Mais en fait, je me suis tout le temps poser la question de savoir qui parmi tous ces candidats qui claironnent en arpentant les ruelles de Bangui depuis le lancement de la campagne peut amener la paix parmi. Ils sont trente. Parmi ceux-ci je vois un seul qui se détache et risque de passer sans encombre. Il s’agit de Martin Ziguélé. Je vais dire pourquoi.

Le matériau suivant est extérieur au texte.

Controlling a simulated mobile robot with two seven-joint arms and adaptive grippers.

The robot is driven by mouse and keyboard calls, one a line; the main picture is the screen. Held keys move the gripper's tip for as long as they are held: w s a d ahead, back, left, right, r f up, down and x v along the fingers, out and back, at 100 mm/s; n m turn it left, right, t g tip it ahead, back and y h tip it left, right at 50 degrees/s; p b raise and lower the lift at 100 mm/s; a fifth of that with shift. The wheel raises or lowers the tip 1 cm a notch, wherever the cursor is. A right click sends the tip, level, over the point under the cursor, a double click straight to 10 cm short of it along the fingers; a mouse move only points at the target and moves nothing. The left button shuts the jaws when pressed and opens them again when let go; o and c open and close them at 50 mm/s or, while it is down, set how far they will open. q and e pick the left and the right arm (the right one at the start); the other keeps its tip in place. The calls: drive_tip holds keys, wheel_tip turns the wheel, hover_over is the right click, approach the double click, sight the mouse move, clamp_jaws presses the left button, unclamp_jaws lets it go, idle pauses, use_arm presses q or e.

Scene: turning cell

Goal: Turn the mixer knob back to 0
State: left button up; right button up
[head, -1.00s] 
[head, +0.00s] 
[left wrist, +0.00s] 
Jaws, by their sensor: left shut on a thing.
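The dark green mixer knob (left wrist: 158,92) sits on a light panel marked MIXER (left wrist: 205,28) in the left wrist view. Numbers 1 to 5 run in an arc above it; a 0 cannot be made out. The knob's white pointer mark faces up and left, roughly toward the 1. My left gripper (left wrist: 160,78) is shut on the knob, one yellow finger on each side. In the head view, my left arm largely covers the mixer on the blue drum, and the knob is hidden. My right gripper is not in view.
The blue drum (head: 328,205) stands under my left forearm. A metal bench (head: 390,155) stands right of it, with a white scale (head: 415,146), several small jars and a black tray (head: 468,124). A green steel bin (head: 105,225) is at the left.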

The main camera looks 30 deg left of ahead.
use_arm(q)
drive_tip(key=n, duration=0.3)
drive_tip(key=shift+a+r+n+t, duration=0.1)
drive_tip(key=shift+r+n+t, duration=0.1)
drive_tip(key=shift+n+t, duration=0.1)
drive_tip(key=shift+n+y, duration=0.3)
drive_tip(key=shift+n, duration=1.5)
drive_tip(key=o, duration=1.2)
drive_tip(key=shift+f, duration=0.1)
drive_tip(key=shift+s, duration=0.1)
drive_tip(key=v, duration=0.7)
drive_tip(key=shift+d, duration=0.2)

Martin ZIGUELE un homme que j’ai détesté simplement pour des convictions qu’on m’a inculquées quand j’étais jeune étudiante. Après l’obtention de mon bac en 1996, mes parents m’ont envoyée à Lomé au Togo pour mes études supérieures. Avant mon départ ils m’ont donné des strictes consignes. Ne jamais faire confiance aux « nordistes » parce qu’ils sont très méchants. Pour mon malheur, cette première sortie à l’extérieur a coïncidé avec les temps forts des mutineries où la haine s’est installée dans les cœurs des parties en conflit. Les préjugés et la méfiance étaient à leur paroxysme et je ne pouvais que me soumettre aux conseils de mes parents. Arrivée à Lomé, je fis la connaissance d’une amie proche de la région d’origine de mes parents avec qui on a partagé le même lit en attendant de trouver ma petite chambre. Celui-ci m’invita un jour à une cérémonie organisée par la colonie centrafricaine chez M. Ziguélé, un compatriote, cadre d’une compagnie d’assurance de la place. Me référant aux conseils de mes parents je lui ai posé la question de savoir de quelle région est ce monsieur. Mon amie me répondit qu’elle ne savait pas trop bien, mais il parait qu’il est du nord. J’ai décliné l’invitation. Après son retour elle m’a raconté comment les compatriotes avec qui elle était partie ont été reçus. Au fil du temps, la vie estudiantine devenait de plus en dure, je ne pouvais plus me fier aux consignes de mes parents. Je finis par accepter une seconde invitation à l’occasion de la fête du 1er mai où Ziguélé avait offert un repas aux étudiants. En nous présentant un à un, dès que j’ai prononcé mon nom, il me demanda : « es-tu la fille de… ». J’eus hésité un instant avant de répondre « oui ». Il me dit : « je connais très bien ton père qui était mon condisciple au lycée d’Etat des Rapides et avec qui je partageais le chicouange au bakpa qu’il adorait bien ».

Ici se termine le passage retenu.